Fonterra cuts milk price forecast by 25c
Fonterra has lowered its forecast farmgate milk price to $6.75/kg of milk solids for the 2018/19 season due to stronger milk supply coming from key overseas markets.
The new forecast compares with the co-operative’s previous guidance in May of $7/kg and follows the recent 5c cut in the payout for last season to $6.70.
“Over the past quarter, we have seen increased milk supply out of markets including Europe, the US and Argentina,” chairman John Monaghan says.
“These regions have a big influence on the supply and demand balance and therefore global prices. For example, the 1% increase in US milk production represents just under 100 million litres of extra milk.
“At the same time, demand for whole milk powder and dairy fats is showing signs of slowing in some parts of Asia, Africa and the Middle East.”
New interim chief financial officer Miles Hurrell says the weakening $NZ/$US exchange rate had only partially offset the decline in global dairy prices.
“A drop in the new season milk price forecast will be frustrating to our farmers but it’s important we give them the facts so they can make informed decisions in their farming businesses,” Mr Hurrell says.
Under the DIRA legislation Fonterra has to update its milk price every three months.
Earlier this month Fonterra announced its earnings per share would be at or below the low end of its previous forecast, despite the 5c/kg cut to its milk price for last season.
Fonterra also said it was unlikely to pay a final dividend as the board sought to protect its balance sheet.
That means investors will receive only the 10c a share interim dividend paid in April, representing a drop of 75% on the 40c of dividends paid the previous year.
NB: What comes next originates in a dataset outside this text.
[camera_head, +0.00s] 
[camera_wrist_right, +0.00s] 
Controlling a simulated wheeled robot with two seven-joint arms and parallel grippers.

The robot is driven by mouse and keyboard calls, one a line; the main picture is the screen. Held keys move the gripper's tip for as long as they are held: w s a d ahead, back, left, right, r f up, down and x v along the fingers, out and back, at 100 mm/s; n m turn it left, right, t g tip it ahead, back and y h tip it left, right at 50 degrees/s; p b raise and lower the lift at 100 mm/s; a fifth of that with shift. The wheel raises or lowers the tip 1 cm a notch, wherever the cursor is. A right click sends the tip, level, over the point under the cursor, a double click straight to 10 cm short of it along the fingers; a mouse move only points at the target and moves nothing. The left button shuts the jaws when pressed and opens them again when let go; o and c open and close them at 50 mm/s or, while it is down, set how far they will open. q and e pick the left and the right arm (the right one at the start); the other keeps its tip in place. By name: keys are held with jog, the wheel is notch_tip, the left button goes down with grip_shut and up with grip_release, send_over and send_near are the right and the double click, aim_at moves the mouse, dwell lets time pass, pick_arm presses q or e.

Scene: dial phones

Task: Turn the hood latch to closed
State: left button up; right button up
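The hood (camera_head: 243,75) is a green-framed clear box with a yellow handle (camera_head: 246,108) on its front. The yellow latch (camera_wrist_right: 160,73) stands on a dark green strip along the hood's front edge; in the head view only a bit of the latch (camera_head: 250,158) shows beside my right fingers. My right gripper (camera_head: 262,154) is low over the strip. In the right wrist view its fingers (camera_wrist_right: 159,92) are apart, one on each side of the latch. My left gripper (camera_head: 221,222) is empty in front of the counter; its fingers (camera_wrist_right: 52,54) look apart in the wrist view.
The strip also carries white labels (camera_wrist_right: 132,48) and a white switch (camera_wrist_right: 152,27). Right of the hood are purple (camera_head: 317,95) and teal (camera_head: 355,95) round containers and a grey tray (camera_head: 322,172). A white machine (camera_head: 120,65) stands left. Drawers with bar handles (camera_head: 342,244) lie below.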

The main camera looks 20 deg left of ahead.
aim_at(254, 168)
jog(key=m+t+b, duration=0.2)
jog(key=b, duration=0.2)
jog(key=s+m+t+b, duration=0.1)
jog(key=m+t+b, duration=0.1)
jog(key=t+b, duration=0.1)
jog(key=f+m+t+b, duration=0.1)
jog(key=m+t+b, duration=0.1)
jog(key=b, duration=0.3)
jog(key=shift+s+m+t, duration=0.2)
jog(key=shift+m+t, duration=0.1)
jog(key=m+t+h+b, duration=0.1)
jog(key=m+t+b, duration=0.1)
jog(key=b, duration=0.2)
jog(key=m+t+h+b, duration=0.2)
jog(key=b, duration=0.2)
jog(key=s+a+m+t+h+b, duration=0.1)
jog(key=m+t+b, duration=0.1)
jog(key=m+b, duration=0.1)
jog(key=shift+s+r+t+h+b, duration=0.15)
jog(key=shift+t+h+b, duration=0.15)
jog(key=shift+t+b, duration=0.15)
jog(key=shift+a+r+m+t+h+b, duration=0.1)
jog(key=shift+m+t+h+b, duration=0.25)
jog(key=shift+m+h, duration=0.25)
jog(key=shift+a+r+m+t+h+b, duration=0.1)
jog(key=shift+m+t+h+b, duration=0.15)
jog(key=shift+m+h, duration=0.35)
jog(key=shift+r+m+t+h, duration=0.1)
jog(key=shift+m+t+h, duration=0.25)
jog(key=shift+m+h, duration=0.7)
Fonterra’s half-year result in March was affected by a payment of $183 million to French dairy company Danone and the poor financial performance of joint venture partner Beingmate.
In October 2017 Fonterra booked $76m of losses relating to Beingmate, including a $35m writedown in the fair value of the 18.8% shareholding.
Six months later, in March it reduced the carrying value by $433m to $244m. The adjustment included a $405m impairment and a $28m share of Beingmate losses.